3.3. A Teonomia de Paul Tillich e a Teonomia Reformada

Precisamos aqui diferenciar nossa concepção daquela do grande teólogo da cultura, Paul Tillich. Tillich afirmou que a origem da tensão autonomia/heteronomia tinha raízes nas estruturas da própria razão, na tensão entre seu fundamento último (equivalendo ao nosso "universal") e suas estruturas próprias. Como fica claro, tanto a causa como a solução do problema estariam no próprio sujeito. Assim, a solução para a tensão – a teonomia – seria encontrada numa sujeição ao Espírito de Deus expressa numa firme orientação para a finalidade última (o sentido de auto-transcendência), mantendo-se a autonomia dos processos racionais.

O que se pode perceber é que Tillich pretende construir um ideal teonômico sem abrir mão da autonomia. Ele admite que a heteronomia é uma expressão distorcida do interesse pela preocupação última, mas não parece admitir claramente que a autonomia seja em si a distorção de alguma coisa, aceitando uma "boa" e uma "má" autonomia. Aparentemente, para ele, a heteronomia é sempre má, mas a autonomia não.

Ou seja, em Tillich a lei que o sujeito deve seguir nunca é externa; mesmo que ele seja guiado pela preocupação última, deverá sê-lo a partir de sua lei intrínseca, seu princípio racional. Esse princípio não pode sofrer nenhum tipo de limitação. É assim que, discutindo o uso do termo "heteronomia", Tillich diz que essa palavra deve ser usada "... para uma situação em que é imposta uma lei de fora, uma lei estranha (heteros nomos), a qual destrói a autonomia da atividade cultural, sua autós nomos, sua lei intrínseca. Da relação entre teonomia e heteronomia, fica óbvio que a idéia de cultura teônoma não implica em qualquer imposição a partir de fora." Evidentemente, a teonomia Tillichiana é uma variedade espiritualizada de autonomia.

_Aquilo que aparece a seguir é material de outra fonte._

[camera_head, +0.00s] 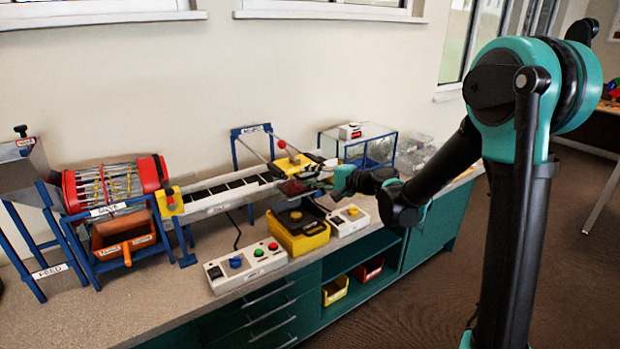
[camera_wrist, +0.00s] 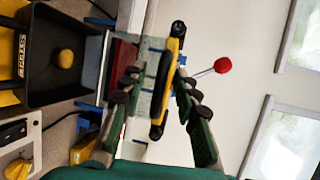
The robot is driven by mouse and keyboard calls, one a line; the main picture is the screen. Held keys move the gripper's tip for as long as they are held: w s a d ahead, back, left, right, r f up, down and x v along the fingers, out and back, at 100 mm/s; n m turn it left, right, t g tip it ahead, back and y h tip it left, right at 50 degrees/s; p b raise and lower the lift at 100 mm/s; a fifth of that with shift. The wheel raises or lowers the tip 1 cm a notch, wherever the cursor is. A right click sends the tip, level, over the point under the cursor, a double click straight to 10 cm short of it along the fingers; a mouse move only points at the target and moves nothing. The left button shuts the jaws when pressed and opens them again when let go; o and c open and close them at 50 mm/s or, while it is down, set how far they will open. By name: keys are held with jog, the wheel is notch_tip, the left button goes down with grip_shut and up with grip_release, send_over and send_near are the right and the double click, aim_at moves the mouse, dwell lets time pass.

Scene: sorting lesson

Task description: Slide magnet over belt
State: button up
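The magnet unit appears to be the yellow piece (camera_head: 299,163) at the right end of the belt (camera_head: 232,190), with a dark red block (camera_head: 293,188) in front. A red ball knob (camera_head: 282,144) stands on a rod behind it. My gripper (camera_head: 328,182) reaches in from the right. In the wrist view my gripper (camera_wrist: 157,74) has its fingers apart around a yellow and black bar (camera_wrist: 160,98). A gap shows on the left side of the bar; contact on the right is unclear. The red knob (camera_wrist: 222,65) and dark red block (camera_wrist: 120,65) also show there.
A yellow bin with a black tray (camera_head: 300,222) stands before the belt's right end, between two control boxes (camera_head: 245,266) (camera_head: 349,219). A blue-framed clear box (camera_head: 370,148) is behind. A red drum (camera_head: 113,185) and hopper are at left.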

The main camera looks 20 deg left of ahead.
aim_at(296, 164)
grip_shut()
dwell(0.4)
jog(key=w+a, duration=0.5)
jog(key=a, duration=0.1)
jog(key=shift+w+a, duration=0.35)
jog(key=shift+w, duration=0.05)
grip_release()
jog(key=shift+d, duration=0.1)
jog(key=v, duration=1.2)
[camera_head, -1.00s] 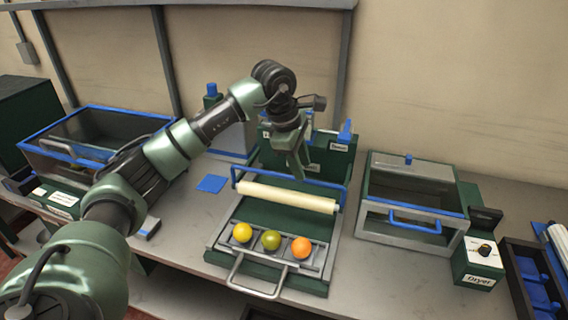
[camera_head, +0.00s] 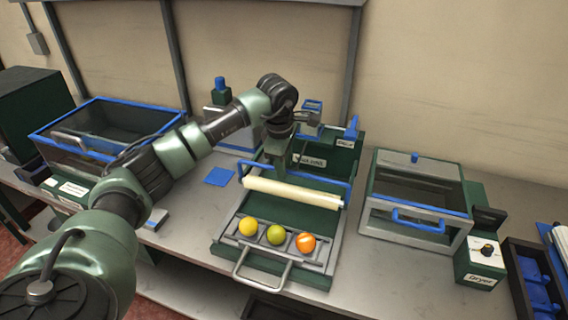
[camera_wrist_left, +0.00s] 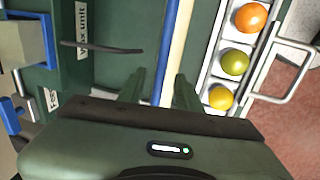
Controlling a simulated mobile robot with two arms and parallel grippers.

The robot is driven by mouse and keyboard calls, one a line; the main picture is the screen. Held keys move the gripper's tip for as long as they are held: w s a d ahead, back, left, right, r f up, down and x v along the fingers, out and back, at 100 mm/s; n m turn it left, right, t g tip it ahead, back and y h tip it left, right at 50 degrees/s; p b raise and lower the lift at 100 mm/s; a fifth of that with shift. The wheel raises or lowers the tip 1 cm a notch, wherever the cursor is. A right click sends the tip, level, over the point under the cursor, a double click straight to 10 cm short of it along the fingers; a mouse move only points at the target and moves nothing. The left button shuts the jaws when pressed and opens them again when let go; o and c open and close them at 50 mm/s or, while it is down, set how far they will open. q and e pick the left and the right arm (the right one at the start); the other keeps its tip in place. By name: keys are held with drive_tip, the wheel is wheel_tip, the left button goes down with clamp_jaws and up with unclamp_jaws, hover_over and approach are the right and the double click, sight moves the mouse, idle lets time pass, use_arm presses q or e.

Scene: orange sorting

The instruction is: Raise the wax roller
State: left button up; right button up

Coerentemente com sua posição Tillich diviniza o sujeito, e passa à crítica do que chama de "ruptura" sujeito-objeto. Para ele a teonomia traz a libertação da "... prisão ao esquema sujeito-objeto". O que temos aqui? A tendência própria das expressões não-teonômicas de fundir o sujeito no objeto.

Falando específicamente da filosofia, mas de uma forma simples e aplicável a outras funções culturais, Tillich diz que "Uma filosofia é teônoma quando é livre de interferências externas e quando é efetivo o impacto da Presença Espiritual nos processos atuais de pensamento." Uma definição de teonomia na perspectiva reformacional seria substancialmente diferente: uma filosofia ou expressão cultural qualquer é teônoma quando é sujeita a todas as soberanias externas e livre da tirania idolátrica de uma única soberania sob o impacto da Presença Espiritual. Na situação teonômica, nunca há fusão de sujeito e objeto, mas o reconhecimento humilde do sujeito de que ele é também um objeto com os outros, e compreensão das leis de Deus que regem todos os objetos.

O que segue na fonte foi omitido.